Aim of the task:
Search the material for the string "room" and copy each line where it occurs.
## Begin Material shown
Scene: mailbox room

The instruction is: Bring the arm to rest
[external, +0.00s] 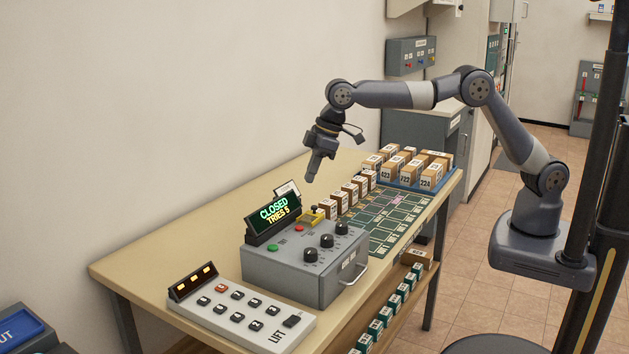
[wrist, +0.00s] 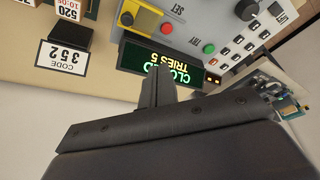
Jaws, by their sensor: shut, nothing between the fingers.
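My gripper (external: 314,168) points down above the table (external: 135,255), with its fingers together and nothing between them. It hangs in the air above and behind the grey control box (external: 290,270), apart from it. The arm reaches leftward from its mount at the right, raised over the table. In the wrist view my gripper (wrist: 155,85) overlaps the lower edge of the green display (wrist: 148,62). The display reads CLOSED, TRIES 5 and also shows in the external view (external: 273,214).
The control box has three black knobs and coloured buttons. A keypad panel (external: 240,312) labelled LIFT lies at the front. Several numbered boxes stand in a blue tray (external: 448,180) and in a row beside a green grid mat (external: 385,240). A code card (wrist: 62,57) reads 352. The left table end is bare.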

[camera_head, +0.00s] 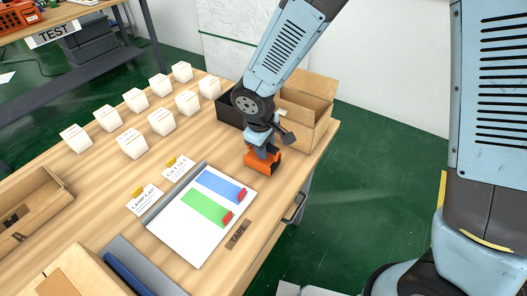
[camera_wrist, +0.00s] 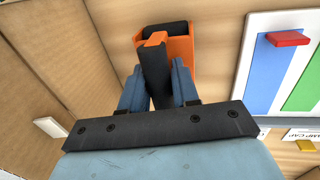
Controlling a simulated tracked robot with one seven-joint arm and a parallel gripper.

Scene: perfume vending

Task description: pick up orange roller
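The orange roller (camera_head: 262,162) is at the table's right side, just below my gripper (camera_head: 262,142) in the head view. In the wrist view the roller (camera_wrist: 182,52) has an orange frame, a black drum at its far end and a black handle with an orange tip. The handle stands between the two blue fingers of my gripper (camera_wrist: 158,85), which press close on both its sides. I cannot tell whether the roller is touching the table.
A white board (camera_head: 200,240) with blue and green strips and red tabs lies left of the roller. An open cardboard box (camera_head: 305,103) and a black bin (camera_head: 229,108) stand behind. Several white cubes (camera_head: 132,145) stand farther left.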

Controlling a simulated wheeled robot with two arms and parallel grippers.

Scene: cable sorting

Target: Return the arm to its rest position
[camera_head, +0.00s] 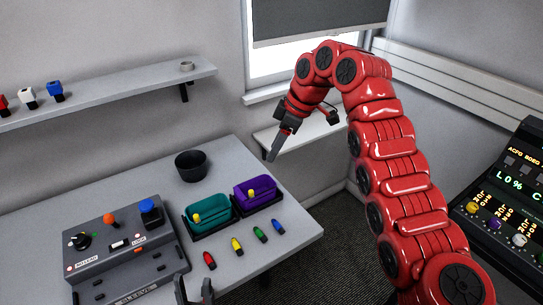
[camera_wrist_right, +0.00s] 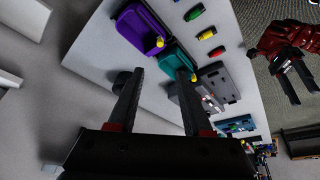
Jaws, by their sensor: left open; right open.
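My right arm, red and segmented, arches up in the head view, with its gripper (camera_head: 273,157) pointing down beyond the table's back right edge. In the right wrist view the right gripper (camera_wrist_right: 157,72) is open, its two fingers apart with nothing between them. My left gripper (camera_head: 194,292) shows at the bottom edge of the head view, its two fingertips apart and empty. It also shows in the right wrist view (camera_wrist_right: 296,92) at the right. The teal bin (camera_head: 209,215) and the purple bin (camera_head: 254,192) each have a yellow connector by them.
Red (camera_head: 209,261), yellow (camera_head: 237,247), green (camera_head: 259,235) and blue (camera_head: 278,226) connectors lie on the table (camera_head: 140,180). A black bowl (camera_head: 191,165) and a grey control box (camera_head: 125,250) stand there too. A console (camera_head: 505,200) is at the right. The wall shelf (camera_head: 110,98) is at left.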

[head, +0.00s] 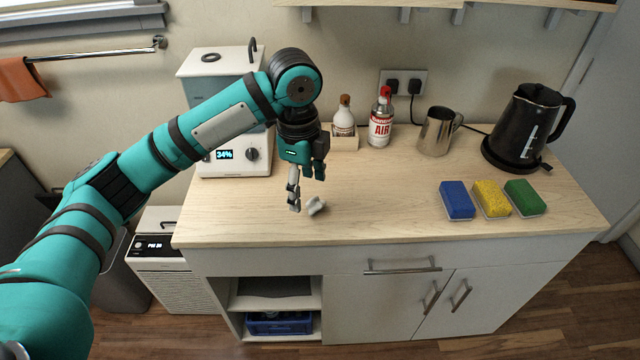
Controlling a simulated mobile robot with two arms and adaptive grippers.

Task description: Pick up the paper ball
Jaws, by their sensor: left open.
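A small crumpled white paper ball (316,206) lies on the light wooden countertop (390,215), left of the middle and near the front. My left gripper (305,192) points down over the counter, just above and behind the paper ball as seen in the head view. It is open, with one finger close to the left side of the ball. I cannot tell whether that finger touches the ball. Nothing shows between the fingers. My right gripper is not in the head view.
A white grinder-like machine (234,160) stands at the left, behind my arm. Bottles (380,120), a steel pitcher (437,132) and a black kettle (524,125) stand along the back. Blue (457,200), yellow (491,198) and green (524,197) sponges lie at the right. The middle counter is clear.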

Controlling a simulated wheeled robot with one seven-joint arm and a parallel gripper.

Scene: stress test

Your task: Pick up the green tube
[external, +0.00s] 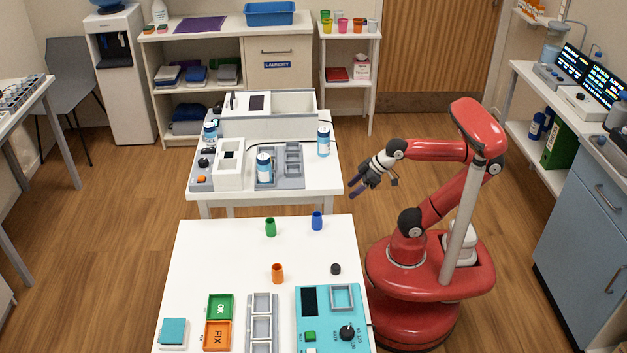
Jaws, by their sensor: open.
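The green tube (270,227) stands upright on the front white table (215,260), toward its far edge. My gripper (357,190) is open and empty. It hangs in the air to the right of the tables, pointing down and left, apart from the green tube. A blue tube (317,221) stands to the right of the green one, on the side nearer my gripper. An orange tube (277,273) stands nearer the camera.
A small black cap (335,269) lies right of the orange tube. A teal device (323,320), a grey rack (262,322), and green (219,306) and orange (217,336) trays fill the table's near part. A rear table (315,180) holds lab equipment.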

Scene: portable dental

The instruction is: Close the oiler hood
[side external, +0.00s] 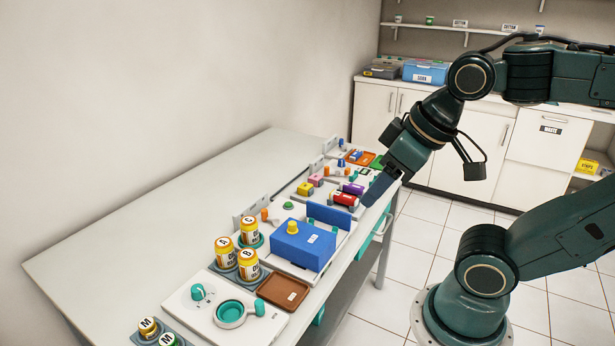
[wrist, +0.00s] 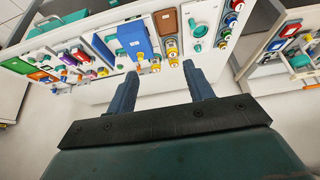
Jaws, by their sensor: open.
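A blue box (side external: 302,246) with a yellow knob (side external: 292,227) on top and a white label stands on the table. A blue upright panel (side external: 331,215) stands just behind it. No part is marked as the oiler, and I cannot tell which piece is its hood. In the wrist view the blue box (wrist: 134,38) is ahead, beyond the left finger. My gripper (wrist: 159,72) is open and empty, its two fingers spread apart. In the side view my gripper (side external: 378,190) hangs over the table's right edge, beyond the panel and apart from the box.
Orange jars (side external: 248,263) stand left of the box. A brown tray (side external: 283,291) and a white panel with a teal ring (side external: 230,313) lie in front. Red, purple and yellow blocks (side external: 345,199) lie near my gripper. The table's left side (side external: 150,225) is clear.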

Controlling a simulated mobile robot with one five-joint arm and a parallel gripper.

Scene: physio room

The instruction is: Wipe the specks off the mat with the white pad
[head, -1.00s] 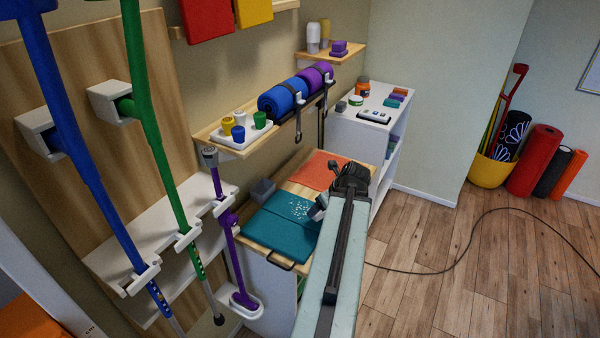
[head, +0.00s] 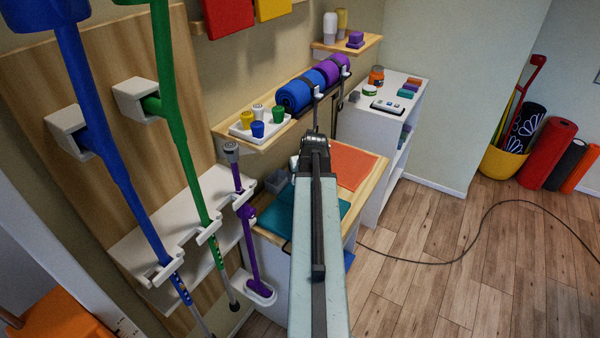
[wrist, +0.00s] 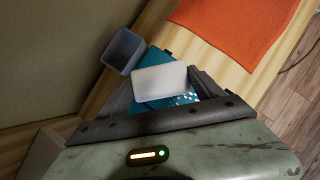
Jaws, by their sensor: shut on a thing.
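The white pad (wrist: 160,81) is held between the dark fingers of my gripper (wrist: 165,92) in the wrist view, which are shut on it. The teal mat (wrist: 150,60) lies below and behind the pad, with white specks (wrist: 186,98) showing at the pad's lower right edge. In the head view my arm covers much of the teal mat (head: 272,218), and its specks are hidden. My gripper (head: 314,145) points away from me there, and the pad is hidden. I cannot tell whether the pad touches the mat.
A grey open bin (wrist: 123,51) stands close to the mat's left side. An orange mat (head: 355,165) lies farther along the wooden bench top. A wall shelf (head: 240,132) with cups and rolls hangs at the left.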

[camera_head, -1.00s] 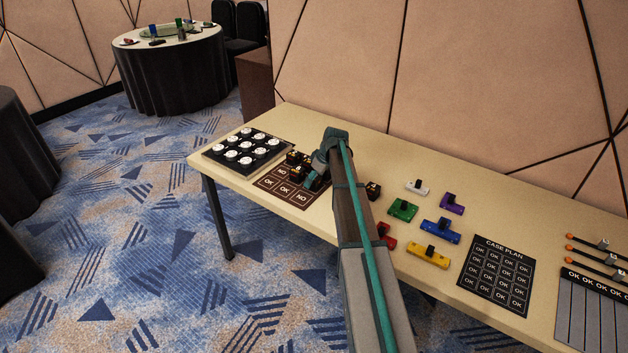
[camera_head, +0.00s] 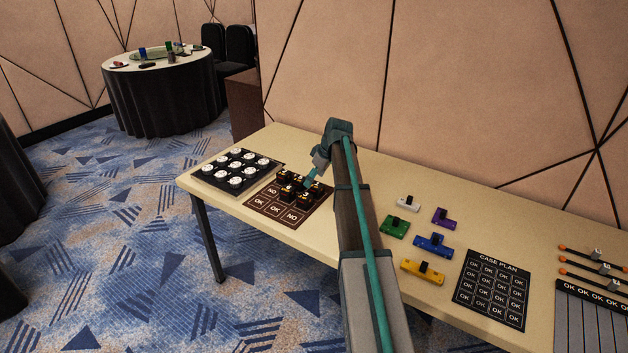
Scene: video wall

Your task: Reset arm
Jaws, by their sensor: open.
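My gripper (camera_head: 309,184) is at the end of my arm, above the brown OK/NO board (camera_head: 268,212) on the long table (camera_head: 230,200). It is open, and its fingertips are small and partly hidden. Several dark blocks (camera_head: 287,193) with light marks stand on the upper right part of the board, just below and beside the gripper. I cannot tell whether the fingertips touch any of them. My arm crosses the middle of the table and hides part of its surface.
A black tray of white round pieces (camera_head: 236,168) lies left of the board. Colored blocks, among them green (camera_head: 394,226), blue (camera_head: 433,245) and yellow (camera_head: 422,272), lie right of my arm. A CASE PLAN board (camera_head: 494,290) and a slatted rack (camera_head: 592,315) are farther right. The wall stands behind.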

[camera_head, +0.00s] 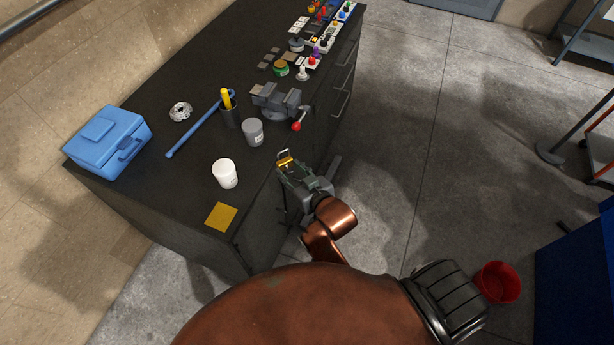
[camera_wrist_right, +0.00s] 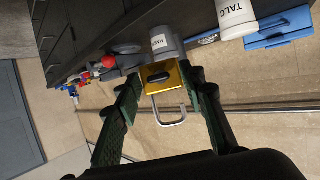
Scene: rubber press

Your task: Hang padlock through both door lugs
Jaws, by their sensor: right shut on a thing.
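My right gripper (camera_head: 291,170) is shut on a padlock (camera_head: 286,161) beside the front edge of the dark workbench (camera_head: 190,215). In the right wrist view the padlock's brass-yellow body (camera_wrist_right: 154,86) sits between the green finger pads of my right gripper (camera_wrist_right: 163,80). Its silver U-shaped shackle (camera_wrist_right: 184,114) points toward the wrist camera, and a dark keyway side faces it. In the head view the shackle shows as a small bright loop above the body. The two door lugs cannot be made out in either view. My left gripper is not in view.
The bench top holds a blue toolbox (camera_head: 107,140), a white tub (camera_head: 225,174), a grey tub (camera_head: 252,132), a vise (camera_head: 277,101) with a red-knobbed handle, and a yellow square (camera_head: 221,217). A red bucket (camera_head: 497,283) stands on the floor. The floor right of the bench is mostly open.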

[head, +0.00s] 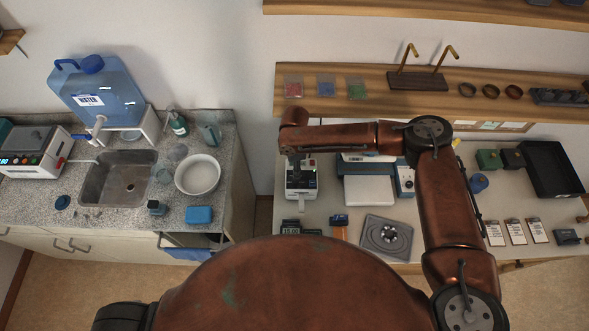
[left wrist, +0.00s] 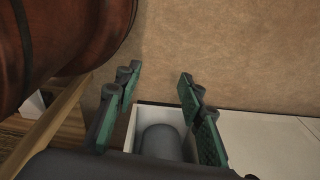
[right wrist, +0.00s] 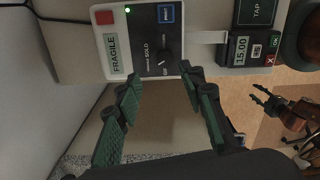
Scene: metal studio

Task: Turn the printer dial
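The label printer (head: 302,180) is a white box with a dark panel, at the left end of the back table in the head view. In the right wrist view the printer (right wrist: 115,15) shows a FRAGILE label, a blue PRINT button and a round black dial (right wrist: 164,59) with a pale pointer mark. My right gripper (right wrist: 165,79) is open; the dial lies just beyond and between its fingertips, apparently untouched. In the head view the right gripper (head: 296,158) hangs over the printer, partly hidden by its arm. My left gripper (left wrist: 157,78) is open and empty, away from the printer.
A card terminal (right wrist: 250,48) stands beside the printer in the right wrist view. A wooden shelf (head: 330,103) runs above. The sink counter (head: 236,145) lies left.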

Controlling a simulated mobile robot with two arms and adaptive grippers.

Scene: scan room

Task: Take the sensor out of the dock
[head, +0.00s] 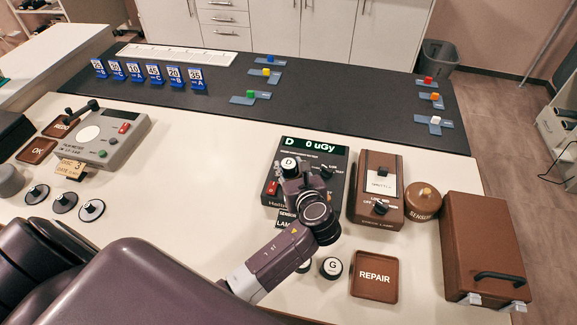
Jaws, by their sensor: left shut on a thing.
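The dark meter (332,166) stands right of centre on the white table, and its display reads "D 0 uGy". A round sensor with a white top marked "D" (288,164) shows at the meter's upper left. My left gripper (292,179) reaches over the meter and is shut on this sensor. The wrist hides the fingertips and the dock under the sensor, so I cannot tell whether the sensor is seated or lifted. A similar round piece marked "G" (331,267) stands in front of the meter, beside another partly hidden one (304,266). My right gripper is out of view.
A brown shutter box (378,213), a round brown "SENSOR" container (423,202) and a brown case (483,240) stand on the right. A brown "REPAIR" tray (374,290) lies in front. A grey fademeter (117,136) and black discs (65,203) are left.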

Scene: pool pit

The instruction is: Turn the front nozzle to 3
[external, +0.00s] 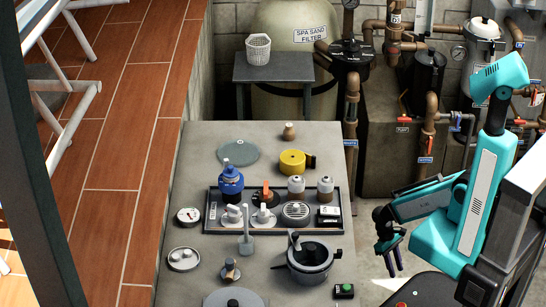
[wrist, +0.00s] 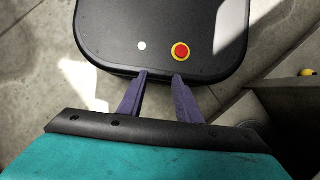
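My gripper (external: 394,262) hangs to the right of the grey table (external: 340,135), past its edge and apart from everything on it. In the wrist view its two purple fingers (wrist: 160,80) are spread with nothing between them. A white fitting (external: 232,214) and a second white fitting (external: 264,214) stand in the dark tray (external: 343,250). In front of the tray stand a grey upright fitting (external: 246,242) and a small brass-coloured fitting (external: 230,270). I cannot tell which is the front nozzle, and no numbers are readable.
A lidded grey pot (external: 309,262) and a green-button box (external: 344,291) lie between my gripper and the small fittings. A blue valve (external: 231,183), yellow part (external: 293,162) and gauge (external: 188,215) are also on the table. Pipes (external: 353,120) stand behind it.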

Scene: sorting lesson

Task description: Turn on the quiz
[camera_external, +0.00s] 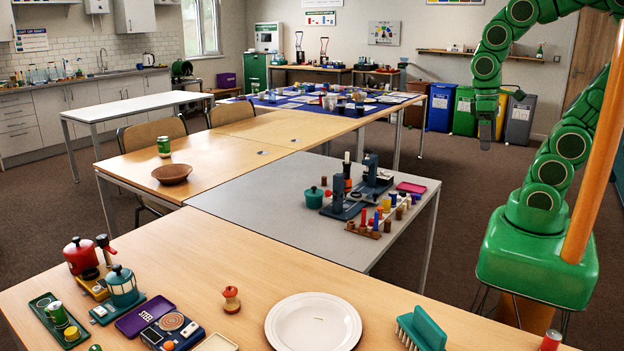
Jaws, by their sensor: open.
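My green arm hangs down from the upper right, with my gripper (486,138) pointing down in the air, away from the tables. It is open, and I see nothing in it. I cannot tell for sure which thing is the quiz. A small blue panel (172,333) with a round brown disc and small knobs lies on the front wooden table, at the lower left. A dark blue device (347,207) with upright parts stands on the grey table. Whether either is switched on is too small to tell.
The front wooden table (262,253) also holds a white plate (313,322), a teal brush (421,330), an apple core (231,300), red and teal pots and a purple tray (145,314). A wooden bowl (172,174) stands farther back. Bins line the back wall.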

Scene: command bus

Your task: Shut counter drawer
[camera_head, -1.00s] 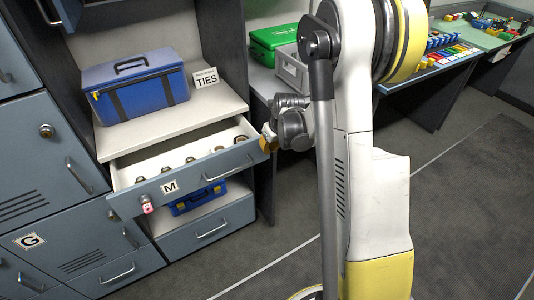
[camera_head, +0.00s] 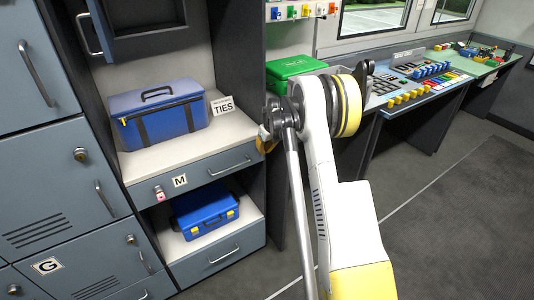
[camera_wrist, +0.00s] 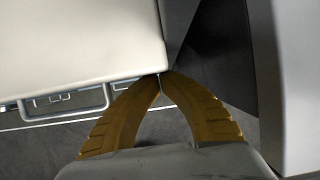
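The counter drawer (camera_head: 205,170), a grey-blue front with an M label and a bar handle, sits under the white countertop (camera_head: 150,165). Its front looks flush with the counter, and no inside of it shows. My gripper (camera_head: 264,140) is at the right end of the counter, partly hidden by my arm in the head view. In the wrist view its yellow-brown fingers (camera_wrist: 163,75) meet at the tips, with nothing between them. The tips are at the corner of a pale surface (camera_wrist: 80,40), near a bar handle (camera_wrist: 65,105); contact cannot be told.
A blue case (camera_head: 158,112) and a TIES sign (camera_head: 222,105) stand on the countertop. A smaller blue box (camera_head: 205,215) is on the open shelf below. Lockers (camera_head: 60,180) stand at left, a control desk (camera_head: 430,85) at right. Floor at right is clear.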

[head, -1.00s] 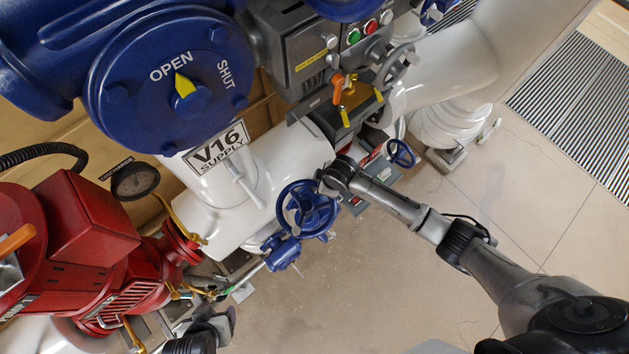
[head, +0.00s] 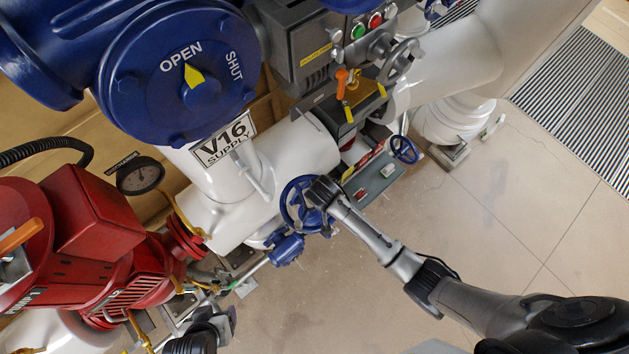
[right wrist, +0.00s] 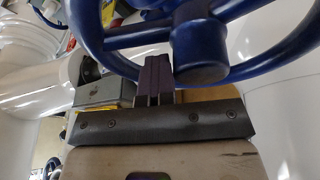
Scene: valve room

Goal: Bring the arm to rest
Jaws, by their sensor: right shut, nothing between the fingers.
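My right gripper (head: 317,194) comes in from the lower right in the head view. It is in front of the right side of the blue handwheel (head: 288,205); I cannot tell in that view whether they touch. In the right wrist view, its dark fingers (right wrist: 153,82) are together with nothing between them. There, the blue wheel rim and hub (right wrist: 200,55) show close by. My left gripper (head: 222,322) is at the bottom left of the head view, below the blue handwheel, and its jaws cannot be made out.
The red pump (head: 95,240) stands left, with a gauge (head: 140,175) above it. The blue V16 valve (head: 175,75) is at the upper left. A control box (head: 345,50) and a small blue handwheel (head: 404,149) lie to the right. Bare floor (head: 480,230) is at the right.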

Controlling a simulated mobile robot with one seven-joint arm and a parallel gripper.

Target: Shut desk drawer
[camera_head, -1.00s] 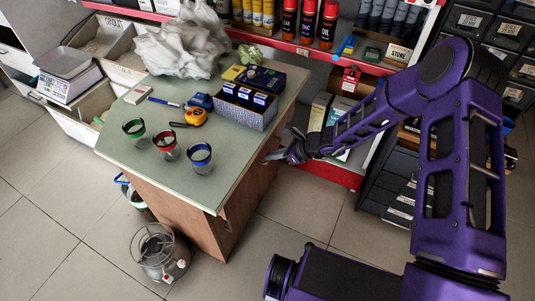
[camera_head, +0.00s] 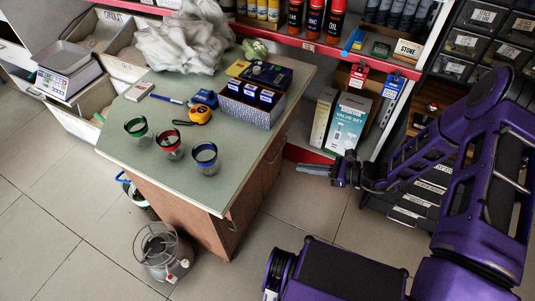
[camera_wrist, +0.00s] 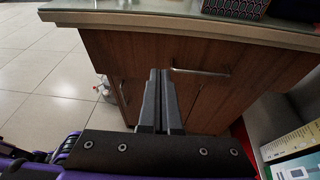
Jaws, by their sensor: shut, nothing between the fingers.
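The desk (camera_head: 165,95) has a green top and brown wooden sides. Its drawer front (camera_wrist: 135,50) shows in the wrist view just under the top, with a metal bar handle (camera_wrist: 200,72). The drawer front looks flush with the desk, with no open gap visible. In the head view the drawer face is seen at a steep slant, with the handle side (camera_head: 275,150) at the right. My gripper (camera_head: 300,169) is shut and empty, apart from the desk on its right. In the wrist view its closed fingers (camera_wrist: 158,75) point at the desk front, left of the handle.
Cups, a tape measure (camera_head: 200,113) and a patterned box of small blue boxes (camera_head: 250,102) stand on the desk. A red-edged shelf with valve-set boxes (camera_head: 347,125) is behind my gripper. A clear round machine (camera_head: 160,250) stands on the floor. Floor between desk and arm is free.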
## End Material shown
Response to the exercise:
Scene: mailbox room
Scene: physio room
Scene: scan room
Scene: valve room

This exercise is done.